Bush Surging in NH?

Jan. 29, 2016 — A new Emerson College Polling Society New Hampshire presidential primary poll suggests former Florida Gov. Jeb Bush is moving into second place among Republicans ahead of his principle establishment rivals, governors John Kasich (R-OH) and Chris Christie (R-NJ).

According to the ECPS survey results (Jan. 25-26; 373 likely New Hampshire GOP primary voters), Donald Trump maintains a large lead over the Republican field posting 35 percent preference. Bush followed with 18 percent, just ahead of Gov. Kasich’s 14 percent standing. Sen. Marco Rubio (R-FL) scores nine percent; Sen. Ted Cruz (R-TX) eight percent; and Gov. Christie just five percent among the polling respondents.

However, these numbers are unsubstantiated. No other survey research organization has detected such a Bush forward drive. Though the Polling Society is comprised of students from Emerson College in neighboring Massachusetts, their track record has been impressive, coming closer to the actual final result in the 2013 Virginia governor’s race than the professional firms, for example. The American Association for Public Opinion Research extended the organization membership status in recognition of their previous work.

The Society’s credentials notwithstanding, the last nine polls conducted in New Hampshire from the Jan. 7-26 period finds Bush reaching 10 percent just once, and averaging 7.9 percent as calculated from the remaining eight surveys through seven different polling firms.

The New Hampshire-based American Research Group conducted three of the surveys during this January polling period and arrive at different conclusions. According to their cumulative studies, Bush remains stagnant at eight percent, while Trump actually gains support, moving from 25 to 27 to 31 percent, from their surveys beginning on Jan. 7 and ending on the 25th of the month.

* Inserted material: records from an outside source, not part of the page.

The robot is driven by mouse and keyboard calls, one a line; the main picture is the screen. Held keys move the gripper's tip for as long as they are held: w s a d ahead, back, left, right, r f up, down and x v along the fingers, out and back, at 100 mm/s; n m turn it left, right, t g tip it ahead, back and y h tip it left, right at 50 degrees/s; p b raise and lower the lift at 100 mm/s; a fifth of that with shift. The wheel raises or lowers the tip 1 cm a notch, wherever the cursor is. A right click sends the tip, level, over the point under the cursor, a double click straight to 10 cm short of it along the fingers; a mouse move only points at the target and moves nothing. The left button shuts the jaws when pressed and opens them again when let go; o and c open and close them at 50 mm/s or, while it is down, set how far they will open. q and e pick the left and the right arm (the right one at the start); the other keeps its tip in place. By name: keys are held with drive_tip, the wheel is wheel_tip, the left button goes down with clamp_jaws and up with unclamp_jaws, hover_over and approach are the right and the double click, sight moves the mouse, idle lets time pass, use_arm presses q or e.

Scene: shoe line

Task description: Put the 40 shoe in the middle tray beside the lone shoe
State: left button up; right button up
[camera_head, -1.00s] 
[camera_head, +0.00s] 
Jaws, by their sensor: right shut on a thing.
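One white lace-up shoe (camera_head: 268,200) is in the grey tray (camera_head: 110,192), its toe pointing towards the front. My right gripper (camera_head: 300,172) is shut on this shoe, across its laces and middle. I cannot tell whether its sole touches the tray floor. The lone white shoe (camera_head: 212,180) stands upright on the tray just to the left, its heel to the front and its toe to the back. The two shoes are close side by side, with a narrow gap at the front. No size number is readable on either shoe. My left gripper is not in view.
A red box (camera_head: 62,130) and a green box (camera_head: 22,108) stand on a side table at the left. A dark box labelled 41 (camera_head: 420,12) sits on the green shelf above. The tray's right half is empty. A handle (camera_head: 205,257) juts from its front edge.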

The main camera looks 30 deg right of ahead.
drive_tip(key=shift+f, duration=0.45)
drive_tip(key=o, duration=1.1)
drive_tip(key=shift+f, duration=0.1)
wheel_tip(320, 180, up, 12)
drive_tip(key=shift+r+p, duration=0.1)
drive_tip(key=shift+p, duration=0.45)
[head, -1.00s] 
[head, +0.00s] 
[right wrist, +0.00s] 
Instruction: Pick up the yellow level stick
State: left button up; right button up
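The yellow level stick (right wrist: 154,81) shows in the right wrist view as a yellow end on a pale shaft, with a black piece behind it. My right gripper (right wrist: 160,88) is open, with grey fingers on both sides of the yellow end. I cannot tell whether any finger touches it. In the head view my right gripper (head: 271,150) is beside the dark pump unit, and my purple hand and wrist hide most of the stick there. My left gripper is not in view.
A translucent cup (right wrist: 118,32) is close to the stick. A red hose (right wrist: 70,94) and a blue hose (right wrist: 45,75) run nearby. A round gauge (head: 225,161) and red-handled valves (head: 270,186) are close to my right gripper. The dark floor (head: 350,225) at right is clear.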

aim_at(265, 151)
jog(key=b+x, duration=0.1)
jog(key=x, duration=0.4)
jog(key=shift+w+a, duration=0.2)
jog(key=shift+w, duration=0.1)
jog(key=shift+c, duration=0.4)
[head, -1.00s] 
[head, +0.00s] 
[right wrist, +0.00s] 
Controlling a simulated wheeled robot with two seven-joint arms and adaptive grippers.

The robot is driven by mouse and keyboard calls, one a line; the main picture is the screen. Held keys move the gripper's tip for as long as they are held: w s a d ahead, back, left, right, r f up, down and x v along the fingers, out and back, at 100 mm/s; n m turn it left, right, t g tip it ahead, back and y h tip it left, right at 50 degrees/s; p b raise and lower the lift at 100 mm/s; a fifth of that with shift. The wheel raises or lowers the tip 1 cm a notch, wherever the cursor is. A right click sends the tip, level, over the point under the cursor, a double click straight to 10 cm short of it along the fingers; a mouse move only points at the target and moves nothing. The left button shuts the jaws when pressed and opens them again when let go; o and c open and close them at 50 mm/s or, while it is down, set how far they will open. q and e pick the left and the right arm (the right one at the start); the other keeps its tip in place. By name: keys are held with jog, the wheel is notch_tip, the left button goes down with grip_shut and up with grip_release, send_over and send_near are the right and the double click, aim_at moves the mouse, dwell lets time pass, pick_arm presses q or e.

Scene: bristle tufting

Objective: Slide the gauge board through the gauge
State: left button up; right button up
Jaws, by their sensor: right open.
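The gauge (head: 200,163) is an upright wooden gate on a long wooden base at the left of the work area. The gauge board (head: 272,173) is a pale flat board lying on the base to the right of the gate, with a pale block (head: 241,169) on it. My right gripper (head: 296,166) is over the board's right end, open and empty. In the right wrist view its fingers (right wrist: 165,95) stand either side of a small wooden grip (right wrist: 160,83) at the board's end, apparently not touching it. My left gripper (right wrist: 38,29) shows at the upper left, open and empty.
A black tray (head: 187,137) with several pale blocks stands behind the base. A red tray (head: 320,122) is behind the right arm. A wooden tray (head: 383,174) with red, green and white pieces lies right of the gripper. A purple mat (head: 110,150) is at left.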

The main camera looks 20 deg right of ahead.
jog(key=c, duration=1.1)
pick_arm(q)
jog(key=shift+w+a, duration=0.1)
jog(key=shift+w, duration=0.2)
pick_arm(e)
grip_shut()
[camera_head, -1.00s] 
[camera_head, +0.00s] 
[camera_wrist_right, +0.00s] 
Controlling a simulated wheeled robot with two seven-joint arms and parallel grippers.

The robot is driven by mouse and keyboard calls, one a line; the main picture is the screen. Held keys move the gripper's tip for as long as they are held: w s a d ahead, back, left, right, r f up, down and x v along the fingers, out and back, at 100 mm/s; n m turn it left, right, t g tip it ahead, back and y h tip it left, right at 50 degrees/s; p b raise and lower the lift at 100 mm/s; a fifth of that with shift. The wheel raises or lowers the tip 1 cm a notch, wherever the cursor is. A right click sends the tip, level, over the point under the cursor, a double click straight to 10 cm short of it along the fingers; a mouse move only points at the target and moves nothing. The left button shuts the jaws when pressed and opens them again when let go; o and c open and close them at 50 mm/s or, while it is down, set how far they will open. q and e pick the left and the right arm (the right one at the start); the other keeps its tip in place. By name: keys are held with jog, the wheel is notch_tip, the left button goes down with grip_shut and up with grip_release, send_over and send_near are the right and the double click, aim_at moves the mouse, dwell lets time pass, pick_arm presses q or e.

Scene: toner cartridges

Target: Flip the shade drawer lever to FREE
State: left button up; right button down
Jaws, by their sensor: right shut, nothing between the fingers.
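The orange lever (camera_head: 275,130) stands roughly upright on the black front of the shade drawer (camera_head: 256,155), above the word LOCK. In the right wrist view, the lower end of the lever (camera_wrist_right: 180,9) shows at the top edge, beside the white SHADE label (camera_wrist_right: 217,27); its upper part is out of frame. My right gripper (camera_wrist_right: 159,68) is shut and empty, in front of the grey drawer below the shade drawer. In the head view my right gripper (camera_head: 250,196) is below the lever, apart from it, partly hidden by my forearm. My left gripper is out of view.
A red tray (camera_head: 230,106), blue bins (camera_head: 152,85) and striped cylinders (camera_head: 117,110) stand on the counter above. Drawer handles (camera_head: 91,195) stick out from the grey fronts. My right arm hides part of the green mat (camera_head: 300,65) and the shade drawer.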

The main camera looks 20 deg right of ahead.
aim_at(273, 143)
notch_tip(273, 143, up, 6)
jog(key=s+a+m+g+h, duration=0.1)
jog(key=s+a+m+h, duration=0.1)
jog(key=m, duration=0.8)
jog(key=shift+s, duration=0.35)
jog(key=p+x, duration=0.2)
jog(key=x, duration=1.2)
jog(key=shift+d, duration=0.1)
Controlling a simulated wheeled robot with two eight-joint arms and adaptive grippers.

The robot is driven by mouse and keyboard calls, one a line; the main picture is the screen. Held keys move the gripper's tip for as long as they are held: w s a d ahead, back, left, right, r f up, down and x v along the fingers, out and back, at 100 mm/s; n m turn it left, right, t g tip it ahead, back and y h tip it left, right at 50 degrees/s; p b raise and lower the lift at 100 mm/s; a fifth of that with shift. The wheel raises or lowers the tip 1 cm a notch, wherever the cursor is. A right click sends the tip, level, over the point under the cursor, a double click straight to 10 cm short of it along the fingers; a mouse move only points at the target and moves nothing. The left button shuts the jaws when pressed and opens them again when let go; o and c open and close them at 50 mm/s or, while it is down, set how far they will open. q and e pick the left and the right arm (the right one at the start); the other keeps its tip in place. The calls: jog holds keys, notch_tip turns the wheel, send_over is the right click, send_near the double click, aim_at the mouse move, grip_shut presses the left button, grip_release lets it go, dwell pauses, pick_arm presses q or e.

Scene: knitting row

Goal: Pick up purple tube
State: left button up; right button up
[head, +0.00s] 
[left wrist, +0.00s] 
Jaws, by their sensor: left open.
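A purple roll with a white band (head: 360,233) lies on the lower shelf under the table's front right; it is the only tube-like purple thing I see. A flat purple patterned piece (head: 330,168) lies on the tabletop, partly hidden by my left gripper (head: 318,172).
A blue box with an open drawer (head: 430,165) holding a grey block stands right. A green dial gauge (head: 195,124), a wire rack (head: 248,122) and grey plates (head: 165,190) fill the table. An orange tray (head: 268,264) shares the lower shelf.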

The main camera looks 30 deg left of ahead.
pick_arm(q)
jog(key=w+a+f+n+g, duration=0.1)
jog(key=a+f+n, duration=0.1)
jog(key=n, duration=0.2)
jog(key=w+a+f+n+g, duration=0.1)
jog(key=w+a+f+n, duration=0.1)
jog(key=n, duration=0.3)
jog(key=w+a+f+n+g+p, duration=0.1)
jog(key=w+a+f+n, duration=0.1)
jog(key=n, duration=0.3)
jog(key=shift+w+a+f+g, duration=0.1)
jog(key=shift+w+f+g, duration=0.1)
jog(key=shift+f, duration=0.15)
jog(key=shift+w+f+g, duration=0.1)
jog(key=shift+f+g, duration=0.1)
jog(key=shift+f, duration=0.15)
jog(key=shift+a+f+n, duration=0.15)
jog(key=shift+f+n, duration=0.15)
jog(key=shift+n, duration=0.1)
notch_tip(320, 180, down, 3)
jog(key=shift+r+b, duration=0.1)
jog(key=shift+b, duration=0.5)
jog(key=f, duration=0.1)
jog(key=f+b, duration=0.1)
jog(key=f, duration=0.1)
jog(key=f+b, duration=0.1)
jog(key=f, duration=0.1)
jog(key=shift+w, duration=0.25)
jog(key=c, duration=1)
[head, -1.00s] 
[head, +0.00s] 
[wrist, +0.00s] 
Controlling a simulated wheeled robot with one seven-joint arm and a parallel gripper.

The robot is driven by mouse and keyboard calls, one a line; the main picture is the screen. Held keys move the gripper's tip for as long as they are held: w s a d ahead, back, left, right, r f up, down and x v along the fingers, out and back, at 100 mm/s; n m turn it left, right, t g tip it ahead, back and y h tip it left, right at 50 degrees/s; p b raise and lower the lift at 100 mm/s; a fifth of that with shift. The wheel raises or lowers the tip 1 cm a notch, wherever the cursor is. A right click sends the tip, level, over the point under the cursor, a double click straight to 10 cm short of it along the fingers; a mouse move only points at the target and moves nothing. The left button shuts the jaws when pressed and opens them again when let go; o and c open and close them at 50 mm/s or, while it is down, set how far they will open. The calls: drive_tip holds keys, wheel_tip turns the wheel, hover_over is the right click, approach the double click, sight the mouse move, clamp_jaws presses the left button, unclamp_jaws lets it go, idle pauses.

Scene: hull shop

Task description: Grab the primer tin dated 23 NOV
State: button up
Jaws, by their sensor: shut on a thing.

Gov. Kasich, in the three ARG surveys, went from 14 to as high as 20, before dropping down to 17 percent. Sen. Rubio fell in each of the two latest polls, beginning at 14, receding to 10, and then to nine percent. Sen. Cruz scored nine percent in each of the first two polls, and then increased his standing to 12 percent in the survey concluded Jan. 25. Gov. Christie started at 10 percent, went to nine, and then eight percent in the research trio.

Yet, it is the third ARG poll, conducted in a very similar time period to the Emerson College Polling Society’s effort (Jan. 3-25 as compared to Jan. 25-26) that provides the best comparison data. Like Emerson, ARG forecasts a strong first place position for Trump (35 percent to 31 percent), but finds a much different tally for Gov. Bush. As we stated earlier, Bush scored 18 percent in the Polling Society study, but only eight percent in the ARG data recorded only a day earlier.

Consistent findings are recorded for all of the other candidates, however. ARG sees Trump, Kasich, Cruz, Rubio, and Christie posting 31, 17, 12, nine, and eight percent, respectively, while the Polling Society projects the same group at 35, 14, eight, nine, and five percent. Both sequences are relatively consistent except for the 10-point gap relating to ex-Gov. Bush.

The Polling Society analysis attributes Bush’s stronger showing to the heavy advertising his campaign and related Super PAC are financing. The Super PAC most closely aligned with the Bush presidential effort, America Rising, is reported to have already spent $12 million in New Hampshire alone, according to OpenSecrets.org. Yet, no other firm sees the Bush surge, thus offering a reasonable rebuke to the society’s explanation.

The New Hampshire primary is scheduled for Feb. 9, and will answer several major questions. If the Polling Society data is incorrect and Bush finishes as poorly as the other pollsters suggest, while Trump does well, it’s conceivable the Granite State could signal the beginning of the end of the former’s effort.